Reproduce the listing below word for word, with no pictures.

··········

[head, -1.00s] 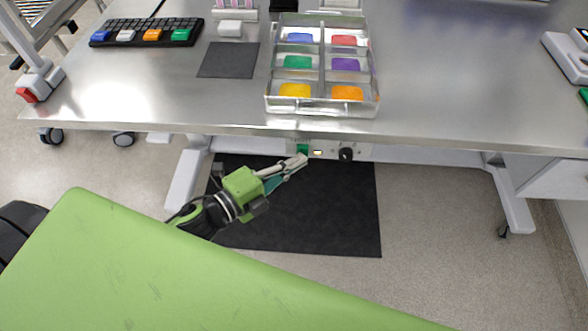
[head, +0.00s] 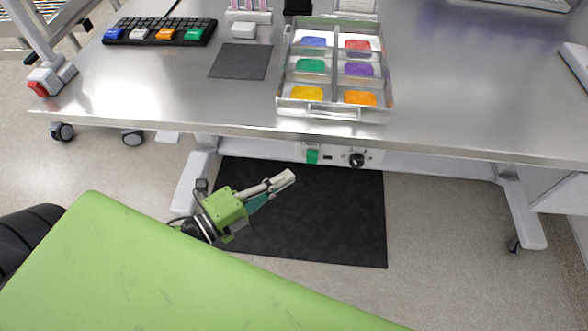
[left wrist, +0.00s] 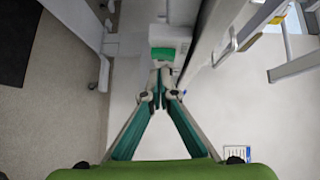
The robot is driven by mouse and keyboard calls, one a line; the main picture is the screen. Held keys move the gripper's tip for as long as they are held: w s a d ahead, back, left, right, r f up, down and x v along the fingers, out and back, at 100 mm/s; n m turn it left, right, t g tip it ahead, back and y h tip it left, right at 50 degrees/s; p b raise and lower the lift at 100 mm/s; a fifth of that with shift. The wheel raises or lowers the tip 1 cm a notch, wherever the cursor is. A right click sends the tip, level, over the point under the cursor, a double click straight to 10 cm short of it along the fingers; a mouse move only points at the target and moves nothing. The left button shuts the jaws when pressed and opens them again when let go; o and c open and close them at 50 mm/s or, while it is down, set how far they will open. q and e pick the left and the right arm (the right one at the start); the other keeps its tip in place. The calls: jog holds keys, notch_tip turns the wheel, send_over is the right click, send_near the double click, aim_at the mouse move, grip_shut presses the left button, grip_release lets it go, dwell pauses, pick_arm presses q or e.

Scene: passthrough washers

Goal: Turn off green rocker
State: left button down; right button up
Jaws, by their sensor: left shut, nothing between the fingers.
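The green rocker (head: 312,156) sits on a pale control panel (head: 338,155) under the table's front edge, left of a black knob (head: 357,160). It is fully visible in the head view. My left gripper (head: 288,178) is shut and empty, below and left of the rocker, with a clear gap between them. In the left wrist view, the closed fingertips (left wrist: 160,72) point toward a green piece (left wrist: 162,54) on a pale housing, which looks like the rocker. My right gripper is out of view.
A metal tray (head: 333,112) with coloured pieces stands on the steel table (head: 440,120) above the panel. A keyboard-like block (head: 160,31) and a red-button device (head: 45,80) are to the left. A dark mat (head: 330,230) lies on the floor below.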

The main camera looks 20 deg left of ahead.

··········

- _EXPECTED ANSWER_:
[head, -1.00s] 
[head, +0.00s] 
[left wrist, +0.00s] 
The robot is driven by mouse and keyboard calls, one a line; the main picture is the screen. Held keys move the gripper's tip for as long as they are held: w s a d ahead, back, left, right, r f up, down and x v along the fingers, out and back, at 100 mm/s; n m turn it left, right, t g tip it ahead, back and y h tip it left, right at 50 degrees/s; p b raise and lower the lift at 100 mm/s; a fifth of that with shift. The wheel raises or lowers the tip 1 cm a notch, wherever the cursor is. A right click sends the tip, level, over the point under the cursor, a double click straight to 10 cm short of it along the fingers; a mouse move only points at the target and moves nothing. The left button shuts the jaws when pressed and opens them again when let go; o and c open and close them at 50 mm/s or, while it is down, set how far they will open. q and e pick the left and the right arm (the right one at the start); the other keeps its tip in place. The calls: jog holds keys, notch_tip turns the wheel, send_over is the right click, send_near the double click, aim_at the mouse move, grip_shut presses the left button, grip_release lets it go, dwell pauses, pick_arm presses q or e.

Scene: passthrough washers

Goal: Turn off green rocker
State: left button down; right button up
Jaws, by their sensor: left shut, nothing between the fingers.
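The green rocker (head: 312,156) sits on a pale control panel (head: 338,155) under the table's front edge, left of a black knob (head: 357,160). It is fully visible in the head view. My left gripper (head: 288,178) is shut and empty, below and left of the rocker, with a clear gap between them. In the left wrist view, the closed fingertips (left wrist: 160,72) point toward a green piece (left wrist: 162,54) on a pale housing, which looks like the rocker. My right gripper is out of view.
A metal tray (head: 333,112) with coloured pieces stands on the steel table (head: 440,120) above the panel. A keyboard-like block (head: 160,31) and a red-button device (head: 45,80) are to the left. A dark mat (head: 330,230) lies on the floor below.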

The main camera looks 20 deg left of ahead.

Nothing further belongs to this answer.